Take the material and output all of it exactly.
-- start of Data lines --
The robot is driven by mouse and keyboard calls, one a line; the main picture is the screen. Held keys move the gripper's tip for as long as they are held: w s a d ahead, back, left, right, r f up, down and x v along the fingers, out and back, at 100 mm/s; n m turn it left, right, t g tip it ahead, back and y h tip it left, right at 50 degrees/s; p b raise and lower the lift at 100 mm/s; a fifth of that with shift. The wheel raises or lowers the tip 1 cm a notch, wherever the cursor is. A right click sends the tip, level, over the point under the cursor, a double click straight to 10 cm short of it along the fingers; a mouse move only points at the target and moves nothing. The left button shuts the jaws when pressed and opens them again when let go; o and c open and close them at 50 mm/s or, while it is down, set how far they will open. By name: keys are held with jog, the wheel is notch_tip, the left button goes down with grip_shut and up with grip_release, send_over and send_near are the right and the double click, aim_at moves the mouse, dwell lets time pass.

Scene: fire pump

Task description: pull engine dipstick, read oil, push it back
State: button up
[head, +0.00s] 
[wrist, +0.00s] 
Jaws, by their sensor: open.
-- end of Data lines --
**Response**:
The robot is driven by mouse and keyboard calls, one a line; the main picture is the screen. Held keys move the gripper's tip for as long as they are held: w s a d ahead, back, left, right, r f up, down and x v along the fingers, out and back, at 100 mm/s; n m turn it left, right, t g tip it ahead, back and y h tip it left, right at 50 degrees/s; p b raise and lower the lift at 100 mm/s; a fifth of that with shift. The wheel raises or lowers the tip 1 cm a notch, wherever the cursor is. A right click sends the tip, level, over the point under the cursor, a double click straight to 10 cm short of it along the fingers; a mouse move only points at the target and moves nothing. The left button shuts the jaws when pressed and opens them again when let go; o and c open and close them at 50 mm/s or, while it is down, set how far they will open. By name: keys are held with jog, the wheel is notch_tip, the left button goes down with grip_shut and up with grip_release, send_over and send_near are the right and the double click, aim_at moves the mouse, dwell lets time pass.

Scene: fire pump

Task description: pull engine dipstick, read oil, push it back
State: button up
[head, +0.00s] 
[wrist, +0.00s] 
Jaws, by their sensor: open.

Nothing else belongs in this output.